5. Price Band and Book Building
The company, along with the underwriters, sets a price band for the IPO. Investors can bid for shares within this range through the book-building process.
6. Opening and Closing of IPO
The IPO is open for a specific period (usually 3-5 days) during which investors can apply for shares.
7. Allocation and Listing
After the subscription period ends, shares are allotted to investors. The company’s shares are then listed on the stock exchange, allowing them to be traded in the secondary market.
Types of IPOs in India
1. Fixed Price IPO
In this type of IPO, the price of the shares is fixed in advance. Investors know the exact amount they need to pay per share.
2. Book Building IPO
Here, a price band is provided, and investors bid within this range. The final price is determined based on demand and supply during the bidding process.
Advantages of Investing in an IPO
- Early Investment Opportunity: IPOs allow investors to buy shares of a company at the ground level, often at an attractive price.
- High Growth Potential: Many companies going public are in a growth phase, offering the possibility of high returns.
- Diversification: Adding IPO shares to your portfolio can enhance diversification.
- Transparency: With SEBI regulations, companies must disclose all essential information, helping investors make informed decisions.
Risks of Investing in an IPO
While IPOs can be lucrative, they are not without risks:
- Market Volatility: Share prices may fluctuate significantly post-listing due to market sentiment.
- Overvaluation: Sometimes, companies may be overvalued during the IPO process, leading to poor returns.
- Limited Information: Unlike established companies, IPO firms may have a shorter financial track record.
How to Apply for an IPO in India?
Applying for an IPO in India is straightforward and can be done through:
Steps to Apply for an IPO:
- Open a Demat Account (if not already opened).
- Choose a Broker or Use Your Bank’s IPO Platform.
- Apply via ASBA or UPI:
- Use your bank or broker’s platform to submit your IPO application and block funds in your account.
- Wait for Allotment:
- If shares are allotted, they will be credited to your Demat account.
Key Considerations Before Investing in an IPO
- Read the DRHP: This document provides valuable insights into the company’s financial health and risks.
- Evaluate the Business Model: Ensure you understand the company’s business and its future prospects.
- Check Promoter Background: A reliable and experienced management team is crucial for success.
- Market Conditions: The overall market sentiment can influence IPO performance.
- Diversify: Avoid investing all your funds in a single IPO to mitigate risks.
Famous IPOs in India
Some landmark IPOs in India include:
- Reliance Industries
- TCS (Tata Consultancy Services)
- Infosys
- Zomato
- LIC (Life Insurance Corporation of India)
These IPOs have had a significant impact on the Indian stock market and have often delivered substantial returns to investors.
Common IPO Terms to Know
- Lot Size: The minimum number of shares you can apply for in an IPO.
- Cut-off Price: The final price determined after the book-building process.
- Oversubscription: When the demand for shares exceeds the number of shares offered.
- Listing Gains: The profit made if the stock opens at a higher price than the IPO price.
- Grey Market Premium (GMP): The price at which IPO shares are traded unofficially before being listed on the stock exchange.
- Issue Price: The price at which shares are offered to investors during the IPO.
- Price Band: The range of prices within which investors can bid for shares in a book-building IPO. For example, a price band of ₹100–₹120 allows investors to bid within this range.
- Red Herring Prospectus (RHP): The final document that provides all the details of the IPO, including the issue price and terms, approved by SEBI.
- Draft Red Herring Prospectus (DRHP): A preliminary document submitted to SEBI that provides detailed information about the company, its business, risks, and financial performance.
- Allotment: The process of assigning shares to investors based on demand and availability.

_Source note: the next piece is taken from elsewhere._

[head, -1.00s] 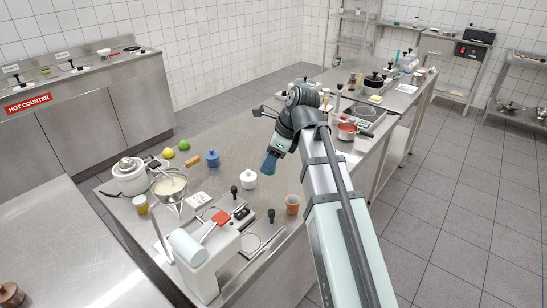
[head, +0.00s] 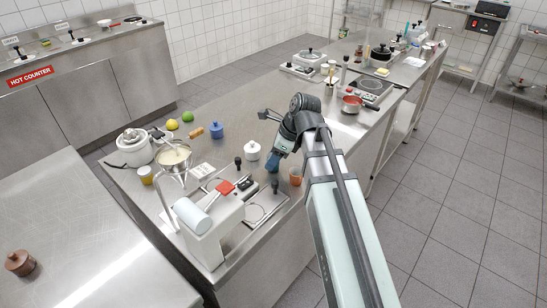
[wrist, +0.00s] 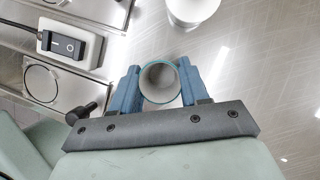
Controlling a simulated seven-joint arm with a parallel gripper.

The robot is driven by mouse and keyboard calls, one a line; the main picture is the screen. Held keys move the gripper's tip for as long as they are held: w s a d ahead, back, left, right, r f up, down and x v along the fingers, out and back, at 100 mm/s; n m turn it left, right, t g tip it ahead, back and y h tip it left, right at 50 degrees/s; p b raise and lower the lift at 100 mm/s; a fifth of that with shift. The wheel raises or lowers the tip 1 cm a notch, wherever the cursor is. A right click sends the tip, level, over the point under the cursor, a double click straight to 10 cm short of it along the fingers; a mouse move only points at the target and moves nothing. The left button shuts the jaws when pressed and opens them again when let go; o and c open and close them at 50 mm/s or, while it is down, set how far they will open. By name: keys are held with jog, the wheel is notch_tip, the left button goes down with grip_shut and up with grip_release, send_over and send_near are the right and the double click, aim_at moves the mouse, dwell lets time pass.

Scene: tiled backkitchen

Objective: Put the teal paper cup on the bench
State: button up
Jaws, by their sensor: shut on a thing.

For oversubscribed IPOs, shares are allotted through a lottery or proportional distribution.
Conclusion
IPOs present a fantastic opportunity for Indian investors to participate in the growth journey of emerging and established companies. However, like any investment, it’s essential to proceed with caution, research thoroughly, and align your investments with your financial goals. By understanding the intricacies of IPOs and keeping the associated risks in mind, you can make well-informed decisions and potentially benefit from the wealth creation opportunities they offer.
FAQs About IPOs
What is an IPO in simple terms?
An IPO is when a private company sells its shares to the public for the first time to raise funds.
How can I apply for an IPO in India?
You can apply via ASBA through your bank account, a broker’s platform, or using UPI.
Is investing in an IPO risky?
Yes, IPO investments carry risks like market volatility and potential overvaluation. It’s essential to research thoroughly before investing.
What is the minimum amount required to invest in an IPO?
The minimum investment depends on the lot size set by the company.
Can IPO shares be sold immediately after listing?
Yes, IPO shares can be sold on the listing day if they are traded on the stock exchange.
Why do IPOs get oversubscribed?
IPOs may get oversubscribed when there is high demand for the shares due to investor interest.
What happens if I don’t get IPO allotment?
If you don’t get an allotment, your blocked funds will be released back to your bank account.
Are IPO profits taxable in India?
Yes, IPO profits are subject to capital gains tax in India. The rate depends on the holding period of the shares.
How do I decide if an IPO is worth investing in?
Analyze the company’s financials, growth potential, and market conditions before investing.
What is a grey market in IPOs?
The grey market is an unofficial platform where IPO shares are traded before the official listing.